Repeat each record below exactly, dropping the pictures.
** START OF Given information **
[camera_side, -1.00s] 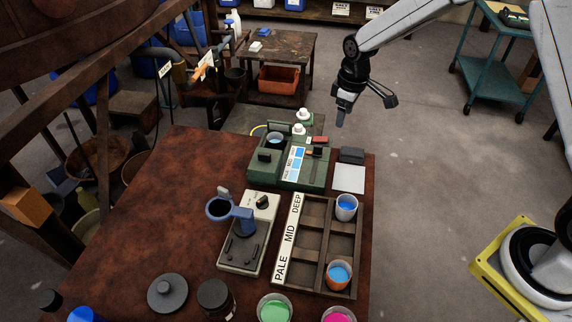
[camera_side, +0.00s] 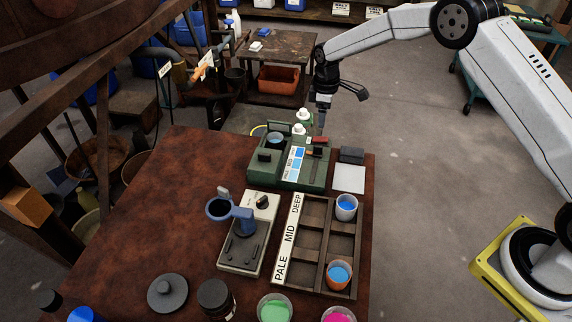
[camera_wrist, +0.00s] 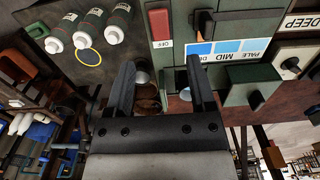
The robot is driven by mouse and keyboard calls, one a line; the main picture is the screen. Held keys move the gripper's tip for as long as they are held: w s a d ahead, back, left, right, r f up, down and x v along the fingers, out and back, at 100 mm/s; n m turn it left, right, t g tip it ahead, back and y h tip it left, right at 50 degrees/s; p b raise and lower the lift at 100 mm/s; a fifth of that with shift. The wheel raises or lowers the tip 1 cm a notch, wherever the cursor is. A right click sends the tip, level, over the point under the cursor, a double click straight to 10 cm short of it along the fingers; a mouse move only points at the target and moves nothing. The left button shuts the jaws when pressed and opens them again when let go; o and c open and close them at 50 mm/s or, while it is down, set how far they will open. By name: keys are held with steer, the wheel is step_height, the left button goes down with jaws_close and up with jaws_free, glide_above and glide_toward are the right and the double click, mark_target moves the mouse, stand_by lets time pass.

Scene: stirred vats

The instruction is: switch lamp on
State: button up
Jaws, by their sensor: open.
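The green box (camera_side: 290,168) with a strip of blue shades stands at the back of the brown bench. A red switch (camera_side: 318,140) sits on its back right part. In the wrist view the red rocker switch (camera_wrist: 159,24) has an OFF label beside it on the green box (camera_wrist: 240,22). My gripper (camera_side: 321,124) hangs just above and behind the switch, pointing down. In the wrist view my gripper (camera_wrist: 162,72) is open with nothing held between its fingers. The switch lies ahead of the fingertips, apart from them as far as I can see.
White-capped bottles (camera_side: 301,122) stand just left of my gripper; they also show in the wrist view (camera_wrist: 88,28). A dark block and white pad (camera_side: 349,178) lie right of the box. A wooden rack (camera_side: 312,240) with cups and a stirrer (camera_side: 245,245) stand in front.

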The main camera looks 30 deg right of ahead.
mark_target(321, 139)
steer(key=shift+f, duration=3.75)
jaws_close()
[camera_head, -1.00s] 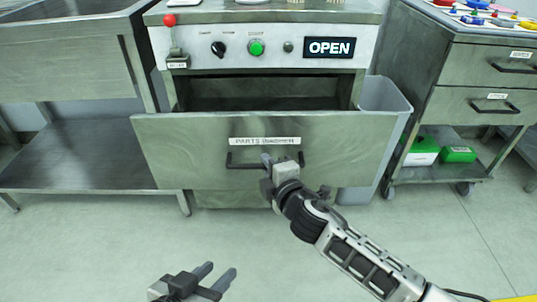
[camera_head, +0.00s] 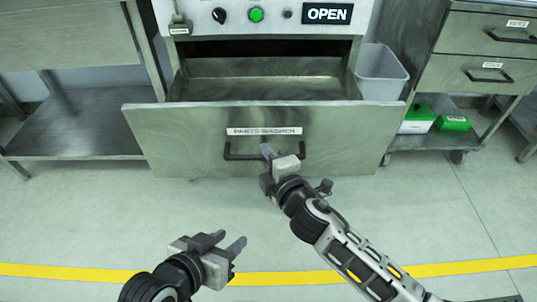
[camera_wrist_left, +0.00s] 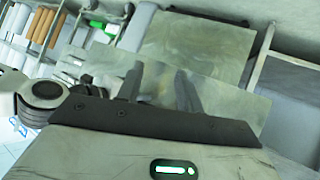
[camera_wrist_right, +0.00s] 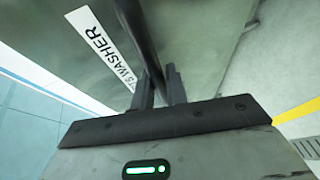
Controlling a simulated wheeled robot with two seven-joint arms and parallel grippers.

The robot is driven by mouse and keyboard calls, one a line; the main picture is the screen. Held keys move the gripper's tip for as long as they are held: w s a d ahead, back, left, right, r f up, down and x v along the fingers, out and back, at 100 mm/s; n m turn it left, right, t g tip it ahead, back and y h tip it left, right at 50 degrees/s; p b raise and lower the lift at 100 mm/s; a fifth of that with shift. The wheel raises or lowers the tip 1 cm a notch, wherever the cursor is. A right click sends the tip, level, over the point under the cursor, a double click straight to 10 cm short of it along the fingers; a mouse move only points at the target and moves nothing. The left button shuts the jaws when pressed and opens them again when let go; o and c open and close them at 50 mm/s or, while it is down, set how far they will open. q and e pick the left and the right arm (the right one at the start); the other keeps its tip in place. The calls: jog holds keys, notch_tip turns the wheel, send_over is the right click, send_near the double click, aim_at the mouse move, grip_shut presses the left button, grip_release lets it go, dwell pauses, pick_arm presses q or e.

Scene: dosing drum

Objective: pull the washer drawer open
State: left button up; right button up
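The washer drawer (camera_head: 200,150) is a steel front labelled "PARTS WASHER", standing out from the machine with its tray interior (camera_head: 265,82) visible behind the front. Its dark bar handle (camera_head: 230,152) is below the label. My right gripper (camera_head: 273,158) is at the handle's middle; the right wrist view shows its fingers (camera_wrist_right: 160,88) closed around the bar (camera_wrist_right: 140,40). My left gripper (camera_head: 225,243) is open and empty, low in front of the drawer and apart from it; its spread fingers show in the left wrist view (camera_wrist_left: 158,88).
The machine panel has a black knob (camera_head: 219,15), a green button (camera_head: 256,14) and an "OPEN" display (camera_head: 327,13). A grey bin (camera_head: 380,75) stands right of the drawer, beside a drawer cabinet (camera_head: 470,60). A steel bench (camera_head: 75,120) stands left. The floor in front is clear.

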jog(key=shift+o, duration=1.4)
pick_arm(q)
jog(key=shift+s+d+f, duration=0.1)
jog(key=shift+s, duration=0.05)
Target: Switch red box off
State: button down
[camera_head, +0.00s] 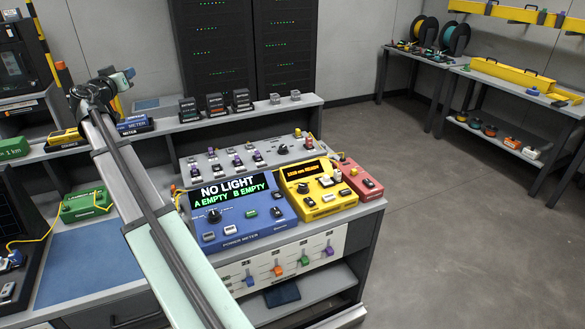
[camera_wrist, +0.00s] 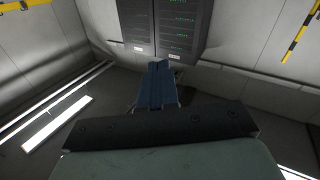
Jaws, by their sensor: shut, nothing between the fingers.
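The red box (camera_head: 357,183) sits at the right end of the bench, just right of the yellow box, which hides part of its left side. It has dark buttons or switches on its sloped top; their positions are too small to tell. My gripper (camera_head: 130,72) is up at the upper left in the head view, far from the red box and above the back shelf. In the wrist view my gripper (camera_wrist: 157,68) is shut and empty, with its blue fingers together. The red box does not show in the wrist view.
A yellow box (camera_head: 318,190) and a blue power meter (camera_head: 240,215) reading "NO LIGHT, A EMPTY, B EMPTY" stand left of the red box. A grey switch panel (camera_head: 235,165) lies behind them. My arm crosses the bench's left part. Open floor (camera_head: 450,230) lies to the right.

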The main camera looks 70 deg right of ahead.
** END OF Given information **
### Written response
[camera_side, -1.00s] 
[camera_side, +0.00s] 
[camera_wrist, +0.00s] 
The robot is driven by mouse and keyboard calls, one a line; the main picture is the screen. Held keys move the gripper's tip for as long as they are held: w s a d ahead, back, left, right, r f up, down and x v along the fingers, out and back, at 100 mm/s; n m turn it left, right, t g tip it ahead, back and y h tip it left, right at 50 degrees/s; p b raise and lower the lift at 100 mm/s; a fifth of that with shift. The wheel raises or lowers the tip 1 cm a notch, wherever the cursor is. A right click sends the tip, level, over the point under the cursor, a double click straight to 10 cm short of it along the fingers; a mouse move only points at the target and moves nothing. The left button shuts the jaws when pressed and opens them again when let go; o and c open and close them at 50 mm/s or, while it is down, set how far they will open. By name: keys are held with steer, the wheel is step_height, the left button goes down with jaws_close and up with jaws_free, glide_above and glide_toward are the right and the double click, mark_target moves the mouse, stand_by lets time pass.

Scene: stirred vats

The instruction is: switch lamp on
State: button up
Jaws, by their sensor: open.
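The green box (camera_side: 290,168) with a strip of blue shades stands at the back of the brown bench. A red switch (camera_side: 318,140) sits on its back right part. In the wrist view the red rocker switch (camera_wrist: 159,24) has an OFF label beside it on the green box (camera_wrist: 240,22). My gripper (camera_side: 321,124) hangs just above and behind the switch, pointing down. In the wrist view my gripper (camera_wrist: 162,72) is open with nothing held between its fingers. The switch lies ahead of the fingertips, apart from them as far as I can see.
White-capped bottles (camera_side: 301,122) stand just left of my gripper; they also show in the wrist view (camera_wrist: 88,28). A dark block and white pad (camera_side: 349,178) lie right of the box. A wooden rack (camera_side: 312,240) with cups and a stirrer (camera_side: 245,245) stand in front.

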The main camera looks 30 deg right of ahead.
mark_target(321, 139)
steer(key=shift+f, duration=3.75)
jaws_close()
[camera_head, -1.00s] 
[camera_head, +0.00s] 
[camera_wrist_left, +0.00s] 
[camera_wrist_right, +0.00s] 
Controlling a simulated wheeled robot with two seven-joint arms and parallel grippers.

The robot is driven by mouse and keyboard calls, one a line; the main picture is the screen. Held keys move the gripper's tip for as long as they are held: w s a d ahead, back, left, right, r f up, down and x v along the fingers, out and back, at 100 mm/s; n m turn it left, right, t g tip it ahead, back and y h tip it left, right at 50 degrees/s; p b raise and lower the lift at 100 mm/s; a fifth of that with shift. The wheel raises or lowers the tip 1 cm a notch, wherever the cursor is. A right click sends the tip, level, over the point under the cursor, a double click straight to 10 cm short of it along the fingers; a mouse move only points at the target and moves nothing. The left button shuts the jaws when pressed and opens them again when let go; o and c open and close them at 50 mm/s or, while it is down, set how far they will open. q and e pick the left and the right arm (the right one at the start); the other keeps its tip in place. The calls: jog holds keys, notch_tip turns the wheel, send_over is the right click, send_near the double click, aim_at the mouse move, grip_shut presses the left button, grip_release lets it go, dwell pauses, pick_arm presses q or e.

Scene: dosing drum

Objective: pull the washer drawer open
State: left button up; right button up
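The washer drawer (camera_head: 200,150) is a steel front labelled "PARTS WASHER", standing out from the machine with its tray interior (camera_head: 265,82) visible behind the front. Its dark bar handle (camera_head: 230,152) is below the label. My right gripper (camera_head: 273,158) is at the handle's middle; the right wrist view shows its fingers (camera_wrist_right: 160,88) closed around the bar (camera_wrist_right: 140,40). My left gripper (camera_head: 225,243) is open and empty, low in front of the drawer and apart from it; its spread fingers show in the left wrist view (camera_wrist_left: 158,88).
The machine panel has a black knob (camera_head: 219,15), a green button (camera_head: 256,14) and an "OPEN" display (camera_head: 327,13). A grey bin (camera_head: 380,75) stands right of the drawer, beside a drawer cabinet (camera_head: 470,60). A steel bench (camera_head: 75,120) stands left. The floor in front is clear.

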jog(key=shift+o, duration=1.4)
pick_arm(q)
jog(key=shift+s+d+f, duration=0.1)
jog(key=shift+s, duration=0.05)
Target: Switch red box off
State: button down
[camera_head, +0.00s] 
[camera_wrist, +0.00s] 
Jaws, by their sensor: shut, nothing between the fingers.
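The red box (camera_head: 357,183) sits at the right end of the bench, just right of the yellow box, which hides part of its left side. It has dark buttons or switches on its sloped top; their positions are too small to tell. My gripper (camera_head: 130,72) is up at the upper left in the head view, far from the red box and above the back shelf. In the wrist view my gripper (camera_wrist: 157,68) is shut and empty, with its blue fingers together. The red box does not show in the wrist view.
A yellow box (camera_head: 318,190) and a blue power meter (camera_head: 240,215) reading "NO LIGHT, A EMPTY, B EMPTY" stand left of the red box. A grey switch panel (camera_head: 235,165) lies behind them. My arm crosses the bench's left part. Open floor (camera_head: 450,230) lies to the right.

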The main camera looks 70 deg right of ahead.

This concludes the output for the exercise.